Deals that require that extra step are a turn-off for some consumers: What if the rebate isn’t honored? Why are there strings attached to begin with? But on the other hand, some shoppers may not mind the process: How hard can it be to fill out a simple form? How awesome is it to receive a check (or prepaid card) in the mail one day and have some extra cash on hand?
Regardless of which camp you fall into, there will always be a plethora of enticing deals that require rebates. However, after carefully analysing the dealnews archive of sales, discounts, and daily deals, we discovered that the total number of mail-in rebate offers we’ve seen since 2010 has actually beendecreasing. Meanwhile, the number of said deals that result in an Editors’ Choice price has conversely been increasing. Thus, we’re witnessing a trend of quality over quantity when it comes to rebates.
Volume of Rebates on the Decline
How common are after-rebate deals, you ask? In 2010, we published 2,471 such offers; in 2011 that number dipped by 3.5% to 2,384 deals. This trend toward a decreasing number of rebate deals appears to be continuing in 2012, and with greater intensity. From January to August of this year, 1,470 deals required a rebate, whereas in that same time frame in 2011 there were 12% more rebate offers. This would suggest that the dropoff rate of deals associated with a rebate may be accelerating.

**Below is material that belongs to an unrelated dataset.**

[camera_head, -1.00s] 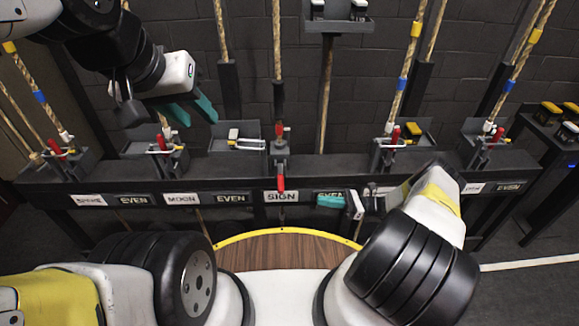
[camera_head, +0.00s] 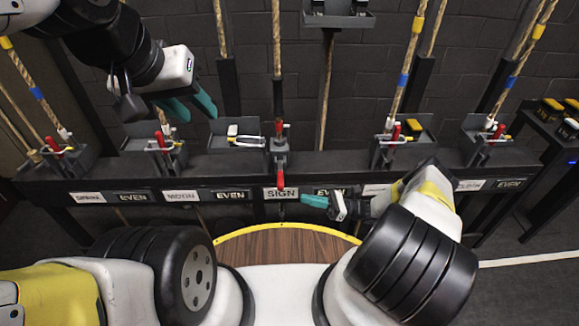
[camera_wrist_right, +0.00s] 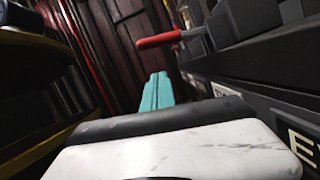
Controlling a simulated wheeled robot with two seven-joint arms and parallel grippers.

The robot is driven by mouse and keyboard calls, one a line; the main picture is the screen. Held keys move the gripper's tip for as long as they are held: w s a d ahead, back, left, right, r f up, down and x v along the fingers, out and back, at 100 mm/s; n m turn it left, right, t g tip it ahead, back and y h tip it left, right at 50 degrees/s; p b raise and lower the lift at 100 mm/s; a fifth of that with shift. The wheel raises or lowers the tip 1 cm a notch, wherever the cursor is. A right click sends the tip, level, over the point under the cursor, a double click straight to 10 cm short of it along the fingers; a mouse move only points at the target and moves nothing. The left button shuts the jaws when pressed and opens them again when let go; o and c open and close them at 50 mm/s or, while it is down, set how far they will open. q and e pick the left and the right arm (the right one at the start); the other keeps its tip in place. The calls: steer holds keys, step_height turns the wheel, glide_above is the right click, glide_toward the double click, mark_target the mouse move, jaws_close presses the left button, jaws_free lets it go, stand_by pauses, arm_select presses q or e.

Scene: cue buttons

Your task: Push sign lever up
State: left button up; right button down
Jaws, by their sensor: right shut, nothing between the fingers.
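The sign lever has a red handle (camera_head: 280,180) that hangs down at the front of the black rail, above the SIGN label (camera_head: 281,193). In the right wrist view the red handle (camera_wrist_right: 160,40) sticks out to the left from its black mount, above and just beyond my fingertips. My right gripper (camera_head: 304,200) is shut and empty, its teal fingers pointing left, just right of and slightly below the handle. It also shows in the right wrist view (camera_wrist_right: 158,88). My left gripper (camera_head: 192,107) is raised above the rail at left, its teal fingers apart.
Other red-handled levers stand upright along the rail, such as one at the left (camera_head: 161,139) and one at the right (camera_head: 396,131). Ropes rise behind them. A round wooden top with a yellow rim (camera_head: 285,231) lies below the rail. A side table (camera_head: 555,135) stands at far right.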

Conversely, while the overall number of rebates is in a downward trend, the quality of rebate deals has experienced a surge. In 2010, 599 Editors’ Choice deals required a rebate — roughly 5.5% of all Editors’ Choice deals that year. That number spiked to 812 in 2011 — a 36% increase, and approximately 6% of all Editors’ Choice deals. So far this year, we are generally keeping apace of the 2011 trend, as we’ve listed 455 Editors’ Choice rebate deals as of August, which is just 11 fewer than the same time period the year before.
So yes, rebate deals are increasing — in quality. The total number of after-rebate deals has thinned out gradually over the past few years in favour of deals with more exceptional, high-value prices.
Rebate Deal Popularity is Also on the Rise
Despite their extra steps, rebates deals attract a comparatively high level of attention. The average hotness for rebate deals and non-rebate deals in 2010 was 2.5 and 2.6, respectively. In 2011, however, the average hotness for mail-in rebate offers tip-toed to 2.6, while those without rebates fell to 1.9. As for this year, after-rebate deals saw an average hotness of 2.5 through August 2012, while non-rebate deals again averaged 1.9.
Remember how we mentioned that the number of Editors’ Choice rebate deals was on the rise in 2011? We doubt it’s a coincidence that such deals thus maintained a higher average hotness than their non-rebate counterparts during this time period. The quality of rebate deals is improving, and dealnews readers are clearly taking notice.
Which Categories and Products See the Most Rebate Deals?
One category in particular that’s experiencing a boom in Editors’ Choice prices via rebates is solid state hard drives. Through August 2012, 205 SSD deals required a rebate; 93 of those were marked Editors’ Choice and boasted close to or best-ever prices for their respective capacities. In this timeframe, too, we’ve seen 60GB drives fall to as low as $27 ($0.45/GB), 120GB drives dip to a best-ever $70 ($0.50/GB), and 240GB drop to an all-time low of $115 ($0.48/GB). For a closer look at the change in SSD prices, check out our price trend piece on high-capacity SSDs.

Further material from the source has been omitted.